I don't care what you call the others. You know how self-centered we boomers are.
This change shall be effective immediately.
Your astrology comment made me chuckle. Less exact than astrology really, since it is many years and the planets are not considered at all! :-)
Posted by: Stu | 10/16/2020 at 10:00 AM
"Mid-century." I'm not sure I want to be named after ugly furniture. You know, we really grew up with some ugly furniture. I have to laugh at the hipster craze for kitchen tables with those little boomerang outlines on them.
Otherwise, I agree completely, as you may have suspected.
AMDG
Posted by: Janet | 10/16/2020 at 11:17 AM
Oh, I didn't know "mid-century" was in use as a name. But now that you tell me, it actually seems kind of appropriate, as representative of the times.
Posted by: Mac | 10/16/2020 at 11:53 AM
Okay, Mid-century.
Posted by: Janet | 10/17/2020 at 10:05 PM
Also as representative of our (boomers') current position in the culture: tacky old stuff from a bygone day. Except not retro-hip.
Posted by: Mac | 10/17/2020 at 11:29 PM
I like my tacky old stuff. I am of a piece with it. It is grandmother stuff, and the stuff of three generations of grandmothers.
It's comfortable.
AMDG
Posted by: Janet | 10/18/2020 at 06:59 AM
This is funny. And I have always disliked this stupid naming of “generations”.

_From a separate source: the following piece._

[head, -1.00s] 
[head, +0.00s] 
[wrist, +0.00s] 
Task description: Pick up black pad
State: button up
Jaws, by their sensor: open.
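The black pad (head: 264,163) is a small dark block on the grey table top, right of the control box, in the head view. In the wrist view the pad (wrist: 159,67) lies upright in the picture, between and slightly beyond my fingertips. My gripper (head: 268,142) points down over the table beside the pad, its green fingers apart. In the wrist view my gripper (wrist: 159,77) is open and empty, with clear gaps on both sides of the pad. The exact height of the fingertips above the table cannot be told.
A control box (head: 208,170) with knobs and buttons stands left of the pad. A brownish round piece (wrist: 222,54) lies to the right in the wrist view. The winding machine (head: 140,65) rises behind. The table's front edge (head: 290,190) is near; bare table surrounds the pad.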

Posted by: Louise | 10/18/2020 at 04:04 PM
Re Gertrude Stein and her "lost generation", there's this in Hemingway's A Moveable Feast:
Posted by: Marianne | 10/18/2020 at 05:49 PM
You are missing the "marketing" backdrop of all this generation stuff. Divide and conquer.
Posted by: Robert Gotcher | 10/18/2020 at 06:37 PM
That's us, too. That's when the idea of a youth market really took hold. There were so many of us and our parents had so much money compared to the years before the war. The marketing of consumer goods as emblems of independent thinking has long since gone beyond parody, but I guess it still works.
That's fascinating, Marianne. I guess I was in high school when I first saw that quote but never in context. Now that I think about it, isn't it the epigraph for one of Hemingway's novels? The Sun Also Rises, maybe?